◆ PROBLEM REQUIREMENTS:
Quote all of the data that follows exactly as written, skipping the images.

◆ DATA EXCERPT:
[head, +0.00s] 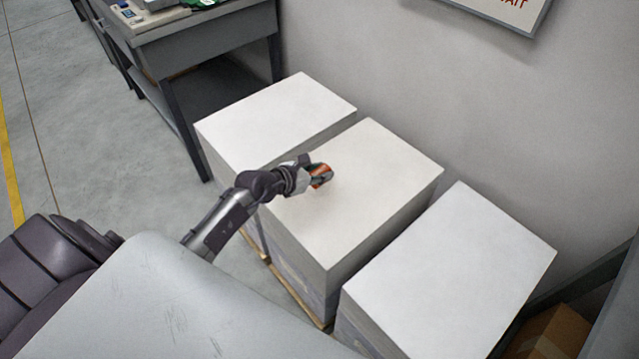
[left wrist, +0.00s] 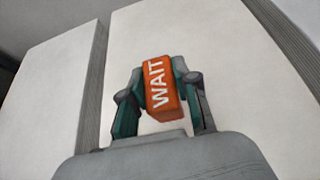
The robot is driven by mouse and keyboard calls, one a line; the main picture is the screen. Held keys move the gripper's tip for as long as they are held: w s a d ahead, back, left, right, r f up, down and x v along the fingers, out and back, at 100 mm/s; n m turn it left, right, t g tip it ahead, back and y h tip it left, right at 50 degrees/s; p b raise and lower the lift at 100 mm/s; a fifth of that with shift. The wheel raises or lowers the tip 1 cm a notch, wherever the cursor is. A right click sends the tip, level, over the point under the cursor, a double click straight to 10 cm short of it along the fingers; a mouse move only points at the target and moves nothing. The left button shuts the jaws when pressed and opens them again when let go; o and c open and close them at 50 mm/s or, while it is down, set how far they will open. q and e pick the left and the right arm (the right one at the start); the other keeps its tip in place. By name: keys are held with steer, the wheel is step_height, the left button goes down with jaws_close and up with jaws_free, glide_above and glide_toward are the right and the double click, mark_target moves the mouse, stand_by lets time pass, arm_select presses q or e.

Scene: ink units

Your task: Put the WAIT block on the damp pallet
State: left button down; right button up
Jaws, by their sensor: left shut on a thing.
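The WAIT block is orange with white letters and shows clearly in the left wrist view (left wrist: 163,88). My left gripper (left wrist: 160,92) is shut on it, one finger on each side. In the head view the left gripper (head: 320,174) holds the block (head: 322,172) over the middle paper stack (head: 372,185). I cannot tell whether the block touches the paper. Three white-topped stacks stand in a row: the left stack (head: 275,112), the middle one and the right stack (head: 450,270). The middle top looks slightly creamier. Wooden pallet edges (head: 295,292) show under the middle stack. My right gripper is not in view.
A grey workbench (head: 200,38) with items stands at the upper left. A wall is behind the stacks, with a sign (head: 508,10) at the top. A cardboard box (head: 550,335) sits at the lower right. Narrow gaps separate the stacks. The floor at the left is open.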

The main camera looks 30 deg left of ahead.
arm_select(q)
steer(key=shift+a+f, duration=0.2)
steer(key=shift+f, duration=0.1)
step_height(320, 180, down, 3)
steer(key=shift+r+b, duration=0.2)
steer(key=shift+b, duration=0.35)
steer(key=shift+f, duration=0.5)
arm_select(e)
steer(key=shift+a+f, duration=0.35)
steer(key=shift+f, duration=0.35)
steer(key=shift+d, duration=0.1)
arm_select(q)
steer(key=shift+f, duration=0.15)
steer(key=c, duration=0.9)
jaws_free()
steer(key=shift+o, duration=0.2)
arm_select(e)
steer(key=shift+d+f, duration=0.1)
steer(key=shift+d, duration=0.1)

◆ RESULT FOR THIS EXERCISE:
[head, +0.00s] 
[left wrist, +0.00s] 
The robot is driven by mouse and keyboard calls, one a line; the main picture is the screen. Held keys move the gripper's tip for as long as they are held: w s a d ahead, back, left, right, r f up, down and x v along the fingers, out and back, at 100 mm/s; n m turn it left, right, t g tip it ahead, back and y h tip it left, right at 50 degrees/s; p b raise and lower the lift at 100 mm/s; a fifth of that with shift. The wheel raises or lowers the tip 1 cm a notch, wherever the cursor is. A right click sends the tip, level, over the point under the cursor, a double click straight to 10 cm short of it along the fingers; a mouse move only points at the target and moves nothing. The left button shuts the jaws when pressed and opens them again when let go; o and c open and close them at 50 mm/s or, while it is down, set how far they will open. q and e pick the left and the right arm (the right one at the start); the other keeps its tip in place. By name: keys are held with steer, the wheel is step_height, the left button goes down with jaws_close and up with jaws_free, glide_above and glide_toward are the right and the double click, mark_target moves the mouse, stand_by lets time pass, arm_select presses q or e.

Scene: ink units

Your task: Put the WAIT block on the damp pallet
State: left button down; right button up
Jaws, by their sensor: left shut on a thing.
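The WAIT block is orange with white letters and shows clearly in the left wrist view (left wrist: 163,88). My left gripper (left wrist: 160,92) is shut on it, one finger on each side. In the head view the left gripper (head: 320,174) holds the block (head: 322,172) over the middle paper stack (head: 372,185). I cannot tell whether the block touches the paper. Three white-topped stacks stand in a row: the left stack (head: 275,112), the middle one and the right stack (head: 450,270). The middle top looks slightly creamier. Wooden pallet edges (head: 295,292) show under the middle stack. My right gripper is not in view.
A grey workbench (head: 200,38) with items stands at the upper left. A wall is behind the stacks, with a sign (head: 508,10) at the top. A cardboard box (head: 550,335) sits at the lower right. Narrow gaps separate the stacks. The floor at the left is open.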

The main camera looks 30 deg left of ahead.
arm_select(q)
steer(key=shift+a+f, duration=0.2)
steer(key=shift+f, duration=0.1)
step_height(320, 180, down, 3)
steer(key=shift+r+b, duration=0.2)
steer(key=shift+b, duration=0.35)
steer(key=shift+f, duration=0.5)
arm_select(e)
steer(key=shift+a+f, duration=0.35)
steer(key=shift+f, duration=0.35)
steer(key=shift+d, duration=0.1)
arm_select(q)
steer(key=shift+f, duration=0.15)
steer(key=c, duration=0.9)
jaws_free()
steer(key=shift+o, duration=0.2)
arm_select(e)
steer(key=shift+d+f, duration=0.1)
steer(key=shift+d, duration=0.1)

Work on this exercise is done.